There’s a similar instability in conservative Christianity’s embrace of Trump.  You need to do a job on Christianity in order to make it fit with his gleeful cruelty, and even more of a job to make it embrace him personally.  If Christianity has a core ethic, it is that it sides with the oppressed against the oppressor, with the weak against the strong:  “whatever you did for one of the least of these brothers and sisters of mine, you did for me.”  The Democrats, increasingly reliant on secular voters, have been increasingly disinclined to exploit this.  Hillary Clinton was never going to win the white evangelical vote, but had she merely replicated Obama’s minority share of it, she would be President.

The religious appear in the book as various sorts of fanatic and crank.  If history shows anything, though, it is that in this country the secular left can accomplish little without religious allies.  Such alliances produced abolitionism, the Social Gospel movement, Catholics in the New Deal, the civil rights movement, opposition to the Vietnam war.  Militant atheism in contemporary America mistakes an historical blip – the emergence of the religious right in the 1980 election - for a permanent feature of the political world.  Kersch isn’t guilty of that, but his focus on incipient theocrats can easily leave the wrong impression.
    
The left needs not only to mobilize our voters, but to figure out ways to poach on theirs, learning what they care about and looking for ways to decently deliver some of it to them.
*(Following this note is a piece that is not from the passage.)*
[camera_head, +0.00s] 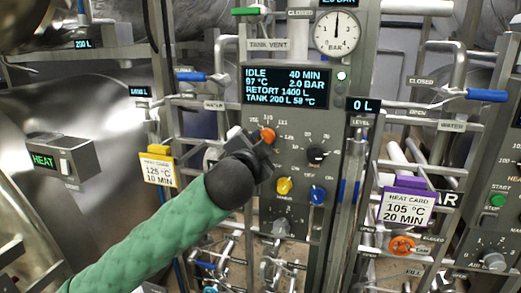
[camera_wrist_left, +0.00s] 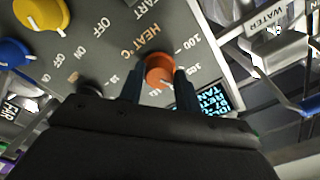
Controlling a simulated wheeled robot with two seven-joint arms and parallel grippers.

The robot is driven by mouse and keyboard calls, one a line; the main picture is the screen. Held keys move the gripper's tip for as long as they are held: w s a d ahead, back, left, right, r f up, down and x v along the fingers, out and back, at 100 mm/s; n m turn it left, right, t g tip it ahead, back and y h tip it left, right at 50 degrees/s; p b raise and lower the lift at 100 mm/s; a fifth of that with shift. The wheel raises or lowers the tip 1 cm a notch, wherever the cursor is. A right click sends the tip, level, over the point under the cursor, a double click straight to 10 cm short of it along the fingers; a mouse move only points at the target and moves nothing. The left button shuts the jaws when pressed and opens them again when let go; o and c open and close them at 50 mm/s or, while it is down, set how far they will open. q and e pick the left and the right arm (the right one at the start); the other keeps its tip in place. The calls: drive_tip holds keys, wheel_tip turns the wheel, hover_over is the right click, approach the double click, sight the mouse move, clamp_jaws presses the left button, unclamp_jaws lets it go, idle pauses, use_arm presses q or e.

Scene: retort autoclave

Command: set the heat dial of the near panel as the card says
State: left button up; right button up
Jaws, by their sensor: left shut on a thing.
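The orange heat dial (camera_head: 268,134) is on the grey control panel (camera_head: 297,195). In the left wrist view the orange dial (camera_wrist_left: 159,66) sits beside the lettering "HEAT °C". My left gripper (camera_wrist_left: 160,82) has one finger on each side of it and is shut on it. In the head view the gripper (camera_head: 260,143) covers part of the dial and its scale, so its setting is unclear. A yellow heat card (camera_head: 158,171) left of the panel reads 125 °C, 10 MIN. A purple-topped heat card (camera_head: 407,207) at the right reads 105 °C, 20 MIN. My right gripper is out of view.
The panel display (camera_head: 287,87) reads IDLE, 40 MIN, 97 °C, 2.0 BAR. A black knob (camera_head: 316,154), a yellow knob (camera_head: 284,186) and a blue knob (camera_head: 317,194) sit close to the dial. Pipes and blue-handled valves (camera_head: 487,95) flank the panel.

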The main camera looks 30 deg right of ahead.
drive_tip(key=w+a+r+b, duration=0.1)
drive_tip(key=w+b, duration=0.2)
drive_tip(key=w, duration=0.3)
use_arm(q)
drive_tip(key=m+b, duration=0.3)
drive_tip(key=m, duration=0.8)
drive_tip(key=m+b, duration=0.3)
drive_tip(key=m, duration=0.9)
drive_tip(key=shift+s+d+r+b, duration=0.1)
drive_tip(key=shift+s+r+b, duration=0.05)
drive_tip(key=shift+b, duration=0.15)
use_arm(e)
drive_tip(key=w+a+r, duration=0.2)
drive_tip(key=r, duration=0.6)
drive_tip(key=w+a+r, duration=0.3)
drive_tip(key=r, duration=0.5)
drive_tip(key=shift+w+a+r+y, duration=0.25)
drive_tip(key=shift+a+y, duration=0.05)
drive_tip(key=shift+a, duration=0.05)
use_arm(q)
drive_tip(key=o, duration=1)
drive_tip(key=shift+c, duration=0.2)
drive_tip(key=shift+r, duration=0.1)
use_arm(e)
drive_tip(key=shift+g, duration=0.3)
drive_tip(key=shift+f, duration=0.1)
A deep challenge of modern polarized politics is to tell a story of who Americans are in which each faction can recognize itself and see a home for itself.  As this is written, there’s a nasty fight going on among conservative intellectuals, between the theocrats and the classical liberals.  One reaches in desperation for Trump.  The other recoils from him with revulsion. 

The left should notice who its potential friends are.  We need to talk.